22 Nov. St. Albans. To the justices assigned to the custody of the Jews. The king, of his special grace, has remitted to his beloved and faithful Thomas of Moulton, who is devoted to him and is always prompt in his service, all fees, payments of interest and penalties in which he or his ancestors were bound to any Jews whatsoever in England, namely for the money that he or his ancestors took as a loan from the abovesaid Jews for which they are bound to satisfy them, about which money it is believed Thomas has sworn an oath before them and other trustworthy men sworn to this. Order therefore to cause all Jews who are presently in the kingdom or the heirs of those who are dead, to whom Thomas or his ancestors were bound in any debt, to have certain days and places to come before them, to cause all charters by which they were bound to the abovesaid Jews in any debts or fees to be extracted from the chests containing the chirographs of the Jews and delivered to the abovesaid Thomas, to cause him to be quit from the aforesaid fees, interest payments and penalties, and to cause this to be done and enrolled thus, on condition, however, that he shall satisfy the same Jews for the said money accepted thus as a loan from the abovesaid Jews at the reasonable terms which they [the justices] will assign to him, and on condition that the said money does not accrue interest. If the abovesaid Jews or any one of them has died whereby their chattels are the king’s escheats, then Thomas shall satisfy the king for this at the Exchequer.

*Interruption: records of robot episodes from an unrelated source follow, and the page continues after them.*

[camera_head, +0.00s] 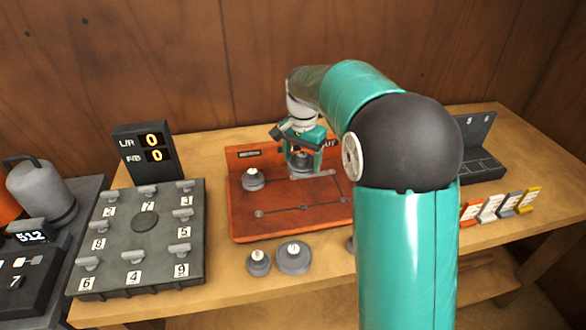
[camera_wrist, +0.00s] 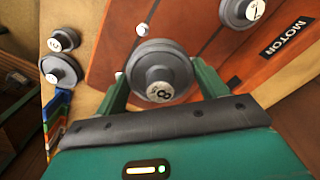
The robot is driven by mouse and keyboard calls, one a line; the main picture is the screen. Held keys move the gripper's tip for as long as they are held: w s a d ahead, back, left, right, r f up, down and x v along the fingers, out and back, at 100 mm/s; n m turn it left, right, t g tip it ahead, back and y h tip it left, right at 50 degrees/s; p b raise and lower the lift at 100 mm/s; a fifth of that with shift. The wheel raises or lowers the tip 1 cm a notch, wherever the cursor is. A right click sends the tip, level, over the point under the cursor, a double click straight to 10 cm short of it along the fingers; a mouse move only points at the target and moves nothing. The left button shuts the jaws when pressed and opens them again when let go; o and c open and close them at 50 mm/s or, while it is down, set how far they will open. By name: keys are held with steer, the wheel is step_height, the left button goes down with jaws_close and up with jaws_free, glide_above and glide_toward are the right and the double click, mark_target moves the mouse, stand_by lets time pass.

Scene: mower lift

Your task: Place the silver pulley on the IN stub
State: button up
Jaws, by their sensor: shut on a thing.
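My gripper (camera_head: 303,157) is over the back part of the red-orange board (camera_head: 240,225). It is shut on a grey two-step pulley marked 8 (camera_wrist: 163,62), with one green finger on each side of it. In the head view the held pulley (camera_head: 301,164) is partly hidden by the fingers; whether it touches the board I cannot tell. Another grey pulley (camera_head: 253,179) sits at the board's left, by the MOTOR label (camera_wrist: 285,36) seen in the wrist view. Small silver stubs (camera_wrist: 141,29) show on the board. I cannot read an IN label; my arm hides the board's right part.
Two loose grey pulleys (camera_head: 294,258) (camera_head: 258,263) lie in front of the board. A dark knob panel (camera_head: 145,245) and a display (camera_head: 147,152) reading 0 and 0 stand left. Coloured cards (camera_head: 489,207) and a dark rack (camera_head: 478,150) stand right.

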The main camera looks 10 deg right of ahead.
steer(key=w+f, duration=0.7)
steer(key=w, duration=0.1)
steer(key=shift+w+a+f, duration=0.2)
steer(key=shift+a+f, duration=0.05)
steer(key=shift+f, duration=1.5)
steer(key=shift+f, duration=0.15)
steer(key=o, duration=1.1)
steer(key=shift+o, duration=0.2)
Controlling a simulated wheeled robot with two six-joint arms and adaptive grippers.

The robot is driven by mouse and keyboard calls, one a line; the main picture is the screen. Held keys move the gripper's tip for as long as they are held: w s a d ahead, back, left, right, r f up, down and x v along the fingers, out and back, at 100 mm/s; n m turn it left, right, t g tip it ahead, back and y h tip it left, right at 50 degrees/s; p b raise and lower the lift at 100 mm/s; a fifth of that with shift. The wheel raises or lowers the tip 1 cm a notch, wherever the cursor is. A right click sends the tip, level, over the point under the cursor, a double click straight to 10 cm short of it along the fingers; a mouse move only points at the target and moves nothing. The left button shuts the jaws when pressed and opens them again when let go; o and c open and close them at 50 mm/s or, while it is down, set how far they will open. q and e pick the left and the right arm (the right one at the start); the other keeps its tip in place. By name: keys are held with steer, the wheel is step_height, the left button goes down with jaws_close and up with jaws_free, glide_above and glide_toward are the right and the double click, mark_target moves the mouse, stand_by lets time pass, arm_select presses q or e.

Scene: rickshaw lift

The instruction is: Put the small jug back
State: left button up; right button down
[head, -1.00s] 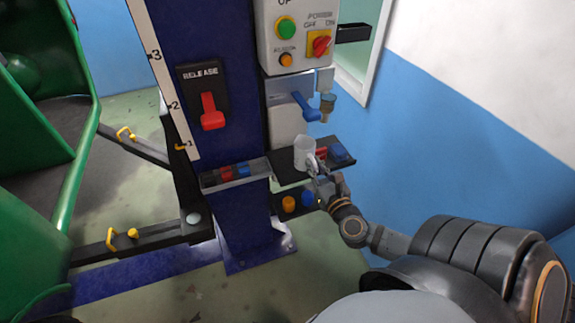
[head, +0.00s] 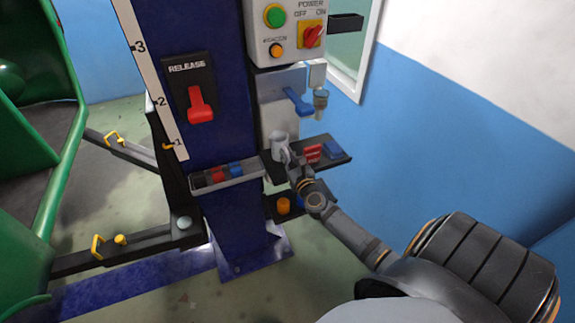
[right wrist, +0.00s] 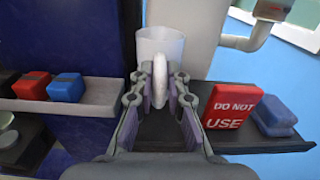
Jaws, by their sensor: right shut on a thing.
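The small jug (head: 278,142) is pale grey-white and looks upright at the left part of the dark shelf (head: 333,160) on the column. In the right wrist view the jug (right wrist: 160,45) stands straight ahead, its handle between the fingers. My right gripper (head: 288,156) is shut on the jug's handle; it also shows in the right wrist view (right wrist: 160,88). I cannot tell whether the jug's base touches the shelf, as the gripper hides it. My left gripper is not in view.
A red "DO NOT USE" block (right wrist: 230,106) and a blue block (right wrist: 274,117) sit on the shelf's right. A grey tray (head: 228,178) with small blocks is to the left. A tap with blue lever (head: 297,102) hangs above. The green rickshaw (head: 40,150) stands far left.

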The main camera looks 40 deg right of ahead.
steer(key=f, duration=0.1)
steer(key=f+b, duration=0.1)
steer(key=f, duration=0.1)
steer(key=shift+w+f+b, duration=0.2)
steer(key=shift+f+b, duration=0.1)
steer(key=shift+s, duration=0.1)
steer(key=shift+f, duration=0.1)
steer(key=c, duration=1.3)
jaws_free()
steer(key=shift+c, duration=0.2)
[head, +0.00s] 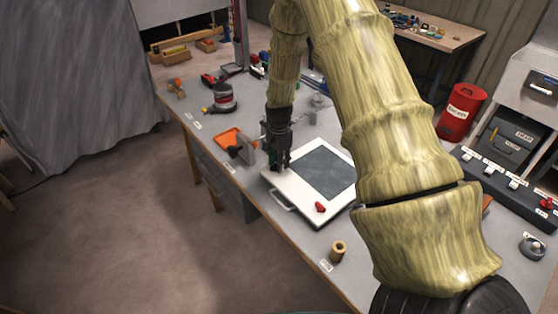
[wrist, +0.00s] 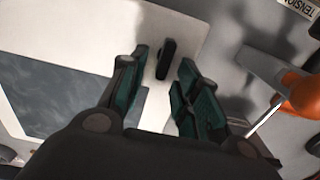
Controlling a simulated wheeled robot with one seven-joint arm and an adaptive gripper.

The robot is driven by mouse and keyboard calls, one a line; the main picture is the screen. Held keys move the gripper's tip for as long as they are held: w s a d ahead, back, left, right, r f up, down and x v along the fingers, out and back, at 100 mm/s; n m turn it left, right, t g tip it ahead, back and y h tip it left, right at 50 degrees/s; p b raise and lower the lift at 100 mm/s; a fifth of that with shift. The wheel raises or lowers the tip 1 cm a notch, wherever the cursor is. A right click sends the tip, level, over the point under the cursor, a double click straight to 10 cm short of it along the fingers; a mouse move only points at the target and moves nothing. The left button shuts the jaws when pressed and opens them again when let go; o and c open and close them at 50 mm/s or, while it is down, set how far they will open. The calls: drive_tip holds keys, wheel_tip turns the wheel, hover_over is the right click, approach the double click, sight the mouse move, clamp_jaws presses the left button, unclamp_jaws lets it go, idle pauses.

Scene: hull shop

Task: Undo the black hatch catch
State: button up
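The black hatch catch (wrist: 166,59) shows in the wrist view as a small dark bar on the white rim of the hatch (wrist: 95,35). In the head view the white hatch (head: 290,190) with its dark grey pane lies on the bench, and my gripper (head: 279,165) hides the black catch. My gripper is over the hatch's far left corner. In the wrist view its teal-padded fingers (wrist: 163,68) are apart, with the catch showing between their tips. I cannot tell how far above it they are. A red catch (head: 320,207) sits on the hatch's near edge.
An orange-handled tool (wrist: 298,92) with a thin metal shaft lies close to my right finger in the wrist view. A tan cylinder (head: 338,251) stands near the front edge. A silver handle (head: 283,200) runs along the hatch's left side.

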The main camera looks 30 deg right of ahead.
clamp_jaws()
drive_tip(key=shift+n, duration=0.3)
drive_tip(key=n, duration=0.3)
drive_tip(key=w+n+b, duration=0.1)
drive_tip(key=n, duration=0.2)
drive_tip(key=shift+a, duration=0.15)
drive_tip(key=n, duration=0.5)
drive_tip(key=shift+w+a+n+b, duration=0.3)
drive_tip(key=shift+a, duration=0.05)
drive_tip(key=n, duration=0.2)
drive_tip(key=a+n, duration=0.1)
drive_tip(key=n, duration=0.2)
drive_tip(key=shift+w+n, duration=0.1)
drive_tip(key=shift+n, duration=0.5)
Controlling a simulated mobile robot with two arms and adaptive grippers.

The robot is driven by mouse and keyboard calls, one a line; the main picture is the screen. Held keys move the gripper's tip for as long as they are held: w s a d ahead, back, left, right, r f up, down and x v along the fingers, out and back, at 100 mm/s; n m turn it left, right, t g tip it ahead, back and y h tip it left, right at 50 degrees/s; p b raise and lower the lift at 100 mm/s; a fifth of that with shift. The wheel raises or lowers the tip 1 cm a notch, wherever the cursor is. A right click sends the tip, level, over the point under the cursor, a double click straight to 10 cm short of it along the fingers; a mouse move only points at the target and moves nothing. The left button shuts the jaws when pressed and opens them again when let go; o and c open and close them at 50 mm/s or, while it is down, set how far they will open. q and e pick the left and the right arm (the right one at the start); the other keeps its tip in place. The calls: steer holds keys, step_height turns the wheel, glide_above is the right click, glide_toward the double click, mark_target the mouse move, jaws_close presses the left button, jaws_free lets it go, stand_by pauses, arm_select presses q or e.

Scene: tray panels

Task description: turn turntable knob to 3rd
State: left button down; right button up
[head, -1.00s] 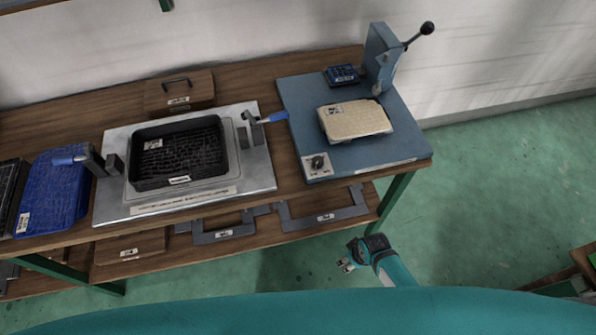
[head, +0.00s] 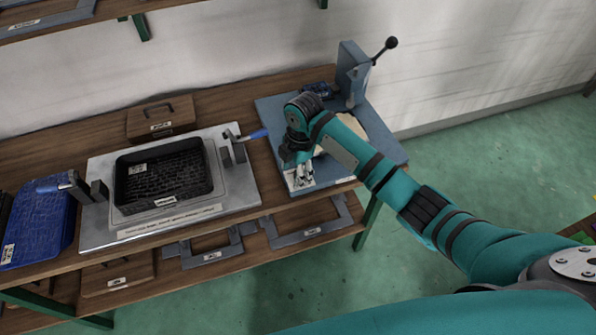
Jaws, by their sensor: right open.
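The blue-grey turntable station (head: 268,112) stands at the right end of the wooden table. Its knob sits at the front left corner of the base, but my gripper now covers it and I cannot make out its setting. My right gripper (head: 302,178) points down at that corner, with its fingers open over the knob's pale plate. I cannot tell whether the fingers touch the knob. The beige panel on the station is mostly hidden behind my right arm. My left gripper is out of view.
A metal fixture (head: 238,190) with a black tray (head: 133,205) and blue-handled clamps stands left of the station. A blue tray (head: 38,225) lies at far left. A wooden box (head: 160,117) sits behind. A lever with a black ball (head: 391,43) rises at the station's back.

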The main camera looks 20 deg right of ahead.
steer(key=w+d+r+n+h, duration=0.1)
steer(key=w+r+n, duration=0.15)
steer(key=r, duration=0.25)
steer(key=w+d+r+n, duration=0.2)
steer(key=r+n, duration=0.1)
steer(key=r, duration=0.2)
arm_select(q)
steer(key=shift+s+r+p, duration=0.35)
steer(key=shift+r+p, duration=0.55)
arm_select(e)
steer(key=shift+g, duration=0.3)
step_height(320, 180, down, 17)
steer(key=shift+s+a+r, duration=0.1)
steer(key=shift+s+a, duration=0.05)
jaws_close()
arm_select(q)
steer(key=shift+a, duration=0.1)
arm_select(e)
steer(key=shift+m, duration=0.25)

49 HENRY III (28 October 1264–27 October 1265), Henry III Fine Rolls Project

The dictionary entry for such a chest reads:

Chests, L. Archae
The burning of the Jewish bonds in *York Minster by Malebisse and his associates in March 1190 led Richard I’s justiciar, Hubert Walter, to regulate loans, as outlined in the *1194 Articles about the Jews. The original intention was to establish archae, communal chests, at ‘six or seven places’, where *chirographs recording Jewish bonds were to be deposited. At each centre the chest was to be administered by ‘two lawful Christians, two lawful Jews and two lawful scribes’, each pair to hold the key to one of the three locks. To be enforceable in the royal courts, every loan had to be registered on a roll kept by the chirographers. […]

The first two sections of the 1233 Statute concerning the Jews sought, ineffectually, to replace the use of tallies by three-part chirographs. There were further attempts to tighten up the administration of the chests in 1239, to prevent fraudulent and clandestine transactions. This was never achieved. As late as 1279 the close rolls refer to ‘chirographs, bonds, tallies, charters, feoffments, stars and all other instruments’ in the chests.

The exchequer sought to monitor the financial activities of both communities and their chirographers. In 1239 royal clerks from Westminster began to scrutinise and enrol the bonds within the chests, which were closed for this purpose. When Jews failed to meet royal tallage demands, the exchequer would command the *sheri s, or chirographers, to extract their ‘better and sounder debts’, so that their Christian clients could be distrained directly from Westminster. For the system to work effectively, the exchequer was dependent on the full support of its local representatives, the sheriffs, who not infrequently had their own agenda.

The chests and their records became principal targets of Simon de Montfort’s supporters during the baronial wars, 1264–66, and subsequently of the Disinherited, as at Bedford, Bristol, Cambridge, Canterbury, Lincoln and Worcester.

Following the 1275 Statute of the Jewry the chests were again closed for a general scrutiny. Although *usury was banned, sums due on existing loans remained. The chests therefore remained open, and there was a further scrutiny in 1279. As Richardson explains, New Chests were opened c.1283 for bonds that complied with the Statute. Next year the close rolls carried a command, that all chests should be closed on 28 January until further orders, and all Jews living in cities or boroughs without a chest should be removed. In February 1286 ‘all the chests of Jews’ in London, and probably other communities, were to be opened and examined. The order to close all chests in June 1290 thus gave no hint of the general expulsion that was to follow.
> – Joe & Caroline Hillaby: "The Palgrave Dictionary Of Medieval Anglo-Jewish History", Palgrave Macmillan: Basingstoke, New York, 2013.


As to the church buildings:

Henry II was mainly supporting the church in France, and the two most likely candidates on the Island would be continuously supported Reading Abbey and the atonement donation after the Becket affair Waltham Abbey Church in 1177–1184. The important detail is that he looks away.

For John the trouble is finding any church as suitable candidate for this. John is mainly known for the opposite. (Although Wikipedia uses that image for St Peter's Collegiate Church) But in keeping Matthew's distance towards royal authority, I guess the most important thing to observe is that John does not donate a church in that picture, he is in front of it! That may be another hint, this time at John's dispute with the Pope?

He must have been, we feel, a friendly, sympathetic person, with a robust sense of humour sometimes bordering on the burlesque. Often we cannot tell whether or not he wrote with laughter in his eyes. Was it in fun that he took care to insert the drooping eyelid into his drawing of Henry III among the other kings of England? His language is often picturesque and amusing. He was an excellent raconteur, and his gossip is often inspired even when it is worthless and malicious. As for malicious gossip, we cannot deny that Matthew was an accomplished scandalmonger. His dislikes often take the form of slanderous remarks or stories which make us feel bound to attribute to him something of the vicious and spiteful.